The work of the War Refugee Board in 1944-1945 represented the only official effort by the United States government to help rescue Jews from the Holocaust.
The Board was handicapped from the outset because President Franklin D. Roosevelt and his administration never wanted it to come into existence in the first place. Testimony by Assistant Secretary of State Breckinridge Long nearly buried the 1943 congressional resolution calling for creation of a government rescue agency. It was only after mounting pressure from Congress and Jewish activists, and behind the scenes lobbying by Treasury Secretary Henry Morgenthau, Jr. and his aides, that compelled President Roosevelt to elude a potential election-year scandal over the refugees, by establishing the Board through an executive order.
Because the president regarded creation of the Board as merely an election-year gesture, he gave the new agency only token financial support. Private Jewish organizations, primarily the American Jewish Joint Distribution Committee and the World Jewish Congress, contributed more than 90% of its budget. Another obstacle was the fact that although the Secretary of State, Secretary of War, and Secretary of the Treasury were officially in charge of the Board, only Morgenthau made a serious effort on behalf of rescue.
The Board’s agent in Istanbul, Ira Hirschmann, noted that the agency was created “at five minutes to twelve [midnight].” Fourteen months had elapsed since the Roosevelt administration had verified the news of the Nazi genocide, and more than four million Jews had already been slaughtered.
Fortunately, however, the Board’s staff, led by executive director John Pehle, included some of the same Treasury Department officials who helped lobby for the agency’s creation in the first place. Their strong personal commitment to the cause helped overcome some of the administrative and other obstacles they encountered. War Refugee Board representatives in Turkey, Switzerland, North Africa, Portugal and Italy energetically employed unorthodox means of rescue, including bribery of border officials and the production of forged identification papers and other documents to protect refugees from the Nazis.
The Board’s agents arranged for approximately 48,000 Jews to be moved from Transnistria, where they would have been in the path of the retreating German army, to safe areas in Rumania. About 15,000 Jewish refugees, as well as 20,000 non-Jewish refugees, were evacuated from Axis-occupied territory, and at least 10,000 more were protected through the Board’s initiatives.

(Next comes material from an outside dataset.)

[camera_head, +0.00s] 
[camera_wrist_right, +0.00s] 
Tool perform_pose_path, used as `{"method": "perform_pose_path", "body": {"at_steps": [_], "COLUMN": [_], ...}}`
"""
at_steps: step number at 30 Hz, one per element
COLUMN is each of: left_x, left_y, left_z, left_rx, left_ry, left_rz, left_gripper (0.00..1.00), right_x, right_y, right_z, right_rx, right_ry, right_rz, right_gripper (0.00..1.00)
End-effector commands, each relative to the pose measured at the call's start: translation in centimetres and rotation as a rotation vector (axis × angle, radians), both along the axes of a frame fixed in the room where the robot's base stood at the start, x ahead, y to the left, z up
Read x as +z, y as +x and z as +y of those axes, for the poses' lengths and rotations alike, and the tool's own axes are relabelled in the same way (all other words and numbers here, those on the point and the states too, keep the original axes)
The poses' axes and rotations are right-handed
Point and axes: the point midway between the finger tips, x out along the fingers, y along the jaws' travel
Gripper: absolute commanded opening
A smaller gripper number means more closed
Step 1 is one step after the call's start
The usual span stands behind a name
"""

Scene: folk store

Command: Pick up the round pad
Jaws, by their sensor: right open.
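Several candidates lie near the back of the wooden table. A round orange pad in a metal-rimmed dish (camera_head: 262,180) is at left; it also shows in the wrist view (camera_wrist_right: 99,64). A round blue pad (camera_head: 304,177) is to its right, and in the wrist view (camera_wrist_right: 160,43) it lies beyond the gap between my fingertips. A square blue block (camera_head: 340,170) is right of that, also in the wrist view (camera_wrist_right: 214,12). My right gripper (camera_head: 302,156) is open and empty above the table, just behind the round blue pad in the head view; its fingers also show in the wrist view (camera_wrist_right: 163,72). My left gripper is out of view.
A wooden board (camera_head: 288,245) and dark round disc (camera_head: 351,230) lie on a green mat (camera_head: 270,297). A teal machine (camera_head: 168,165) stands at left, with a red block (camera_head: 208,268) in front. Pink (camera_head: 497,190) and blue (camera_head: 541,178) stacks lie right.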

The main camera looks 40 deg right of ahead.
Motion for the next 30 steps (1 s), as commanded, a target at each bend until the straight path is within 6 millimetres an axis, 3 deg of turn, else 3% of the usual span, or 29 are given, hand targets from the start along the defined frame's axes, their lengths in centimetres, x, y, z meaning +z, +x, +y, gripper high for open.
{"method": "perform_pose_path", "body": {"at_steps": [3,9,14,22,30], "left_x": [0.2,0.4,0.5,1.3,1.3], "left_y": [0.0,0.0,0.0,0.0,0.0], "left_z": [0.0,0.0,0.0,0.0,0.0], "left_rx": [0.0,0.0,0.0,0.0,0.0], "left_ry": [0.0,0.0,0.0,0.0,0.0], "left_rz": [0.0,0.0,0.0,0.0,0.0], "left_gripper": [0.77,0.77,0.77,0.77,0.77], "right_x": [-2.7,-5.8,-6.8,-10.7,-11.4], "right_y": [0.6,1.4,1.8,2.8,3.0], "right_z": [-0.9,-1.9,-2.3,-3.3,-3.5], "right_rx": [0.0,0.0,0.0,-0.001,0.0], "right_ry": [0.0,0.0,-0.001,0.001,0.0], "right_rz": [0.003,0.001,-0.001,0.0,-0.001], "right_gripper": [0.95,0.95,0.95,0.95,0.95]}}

As the German deportation of Hungarian Jews to Auschwitz began in the spring of 1944, the War Refugee Board launched a campaign of psychological warfare aimed at the Hungarian authorities, whose cooperation was crucial to the success of the deportations. The Board engineered a series of threats of postwar Allied retribution against collaborators, including public statements to that effect by President Roosevelt, Congressional leaders, and other prominent Americans. The warnings were conveyed to Hungary through diplomatic channels, radio broadcasts, the European press, and the dropping of leaflets by Allied planes. The Board’s efforts also helped elicit pleas to the Hungarian leadership from the Vatican, the International Red Cross, and the king of Sweden. When the Hungarians finally succumbed to these pressures, about 120,000 Jews remained alive in Budapest.
Thousands of Jews were sheltered in Budapest by the Swedish rescue activist Raoul Wallenberg. It was the War Refugee Board that initially made contact with Wallenberg in Sweden, persuaded him to go to Hungary, and helped arrange for him to be accredited as a Swedish diplomat to facilitate his work. The Board also provided Wallenberg with significant financial and logistical assistance.
The Board took action in other areas, as well. It arranged for the shipment of tens of thousands of food parcels to concentration camp inmates during the final months of the war. The Board also helped Herbert Pell, the U.S. representative to the Allied War Crimes Commission, put pressure on the State Department to take a stronger stand on the postwar prosecution of Nazi war criminals.
Some of the War Refugee Board’s efforts met with less success. For months, it sought to persuade President Roosevelt to establish temporary shelters for refugees in the United States, but in the end he agreed to just one token shelter for a group of 982 refugees in Oswego, New York. The Board repeatedly asked the War Department to bomb the railroad lines leading to Auschwitz or the gas chambers and crematoria, but the requests were rejected. The State Department, too, often refused or delayed cooperating with the Board’s requests for assistance, despite the fact that the president’s executive order creating the WRB specifically required such cooperation. The British government likewise responded coldly to the Board’s efforts and sometimes even impeded them.
Board director John Pehle later remarked that the Board’s accomplishments were “late and little.” Still, the Board deserves credit for playing a major role in the rescue of more than 200,000 refugees during the final fifteen months of the war, despite numerous significant obstacles.